Waterfalls are a favourite subject of many photographers. This is because of the wide range of ways you can effectively capture the beauty of such a natural phenomenon.

You can capture the serenity and tranquility of a waterfall and stream, or the breath-taking power of the rushing water.

This handy waterfall photography tutorial will assist you in capturing stunning images of spectacular waterfalls around Australia. Here we focus on the magnificent Somersby Falls in New South Wales.

In what follows, John Ralph, our resident photography expert at Camera House in Erina, offers us his best advice to photographers wanting to try their hand at waterfall photography.

Somersby Falls

What You Need for Waterfall Photography

You’ll need more than your passion for getting the best shot, although a passion for photography is always a good thing to have! These are some of the things you should take with you to get beautiful photos of a waterfall.

A Sturdy Tripod is a Must

Any serious landscape photography will require a sturdy tripod to support their DSLR or mirrorless camera, as well as their lenses, which can get heavy.

You want a tripod that will offer you stability so you can get crisp shots, especially where a slower shutter speed is involved.

There are many different kinds of tripods, but you’ll want to look for one that is very sturdy, but lightweight. Lugging a heavy tripod up the side of a waterfall is the last thing you want.

A Wide-Angle Lens for Expert Landscapes

Waterfall captured using a wide angle lens

The most useful lens for a waterfall photographer is a wide-angle lens such as a 10-24mm for a cropped sensor or 14-24mm for a full frame camera.

You can also capture interesting shots using an extreme wide-angle or fish-eye lenses in the range of 8mm-14mm. It’s also a good idea to invest in some lens filters.

Appropriate Footwear & Apparel for Safety

Waterfalls are wet, which means rocks are slippery. The last thing you want is to be lining up a great shot and slip into the stream, soaking yourself and your camera.

It’s a good idea to wear sturdy shoes that will stop you from slipping over on wet rocks. You might also want to bring a waterproof jacket, as a change in wind direction can result in a very wet outfit.

How to Photograph Waterfalls and Streams

Composing the Perfect Waterfall Photo

Composition is a major challenge with all waterfall shots. It is difficult to get the right balance in your photos.

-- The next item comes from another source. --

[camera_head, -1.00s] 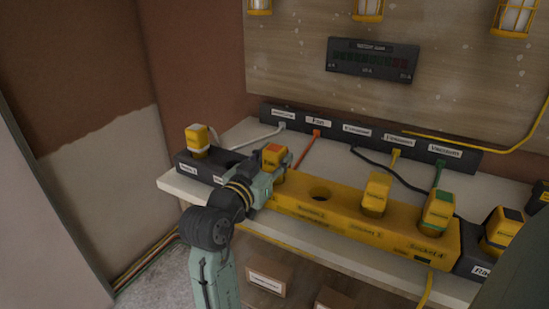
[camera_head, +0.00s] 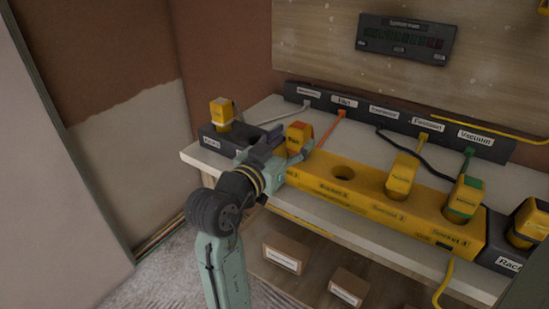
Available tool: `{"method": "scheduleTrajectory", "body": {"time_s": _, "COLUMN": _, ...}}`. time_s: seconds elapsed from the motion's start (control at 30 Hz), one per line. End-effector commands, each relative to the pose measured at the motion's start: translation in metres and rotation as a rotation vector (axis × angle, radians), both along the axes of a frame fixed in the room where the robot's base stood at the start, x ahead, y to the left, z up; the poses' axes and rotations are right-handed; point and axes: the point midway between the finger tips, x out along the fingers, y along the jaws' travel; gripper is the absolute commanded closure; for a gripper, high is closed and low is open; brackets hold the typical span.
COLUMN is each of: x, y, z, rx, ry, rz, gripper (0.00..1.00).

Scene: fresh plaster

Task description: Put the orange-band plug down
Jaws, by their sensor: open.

It’s a good idea to pick a detail such as a fern growing out of a rock and make it the point of interest.

Waterfall with a greenery point of focus

While major falls can be very high, up to 20m high at Somersby, impressive pictures can be created of a waterfall that is around 20cm high.

Get up close and personal with a wide-angle lens and use a small aperture to get everything in focus. Typical exposure is f16 at 10secs with a wide lens.

Good Exposure

The challenge with flowing water is to use an exposure that gives detail in the water and also detail in the deepest shadows around it.

More exposure gives good shadow detail but washes out the water, making it pure white. It’s a catch-22. Taking the exposure down – darker – means detail in the water but pure black in the shadowed areas.

The solution, if you cannot get a good balance, is to use HDR. HDR stands for “High Dynamic Range” and is a technique used in photography to capture a greater dynamic range of luminosity.

It will help you capture images that are much closer to what the human eyes sees. It takes both photos and then combines them.

You can do this with your camera’s software or with a third-party program like Affinity 1.5 or Photomatix Pro.

Protecting Your Camera

Taking care of your camera is especially important when you are headed out into a natural environment. Rain, hail or shine, there are many ways your camera could succumb to the elements.

Waterfall photo with waterdrops in the top left corner

When photographing a waterfall, you’ll need to protect your lens with a lens filter like a UV filter, as well as a clean cleaning cloth.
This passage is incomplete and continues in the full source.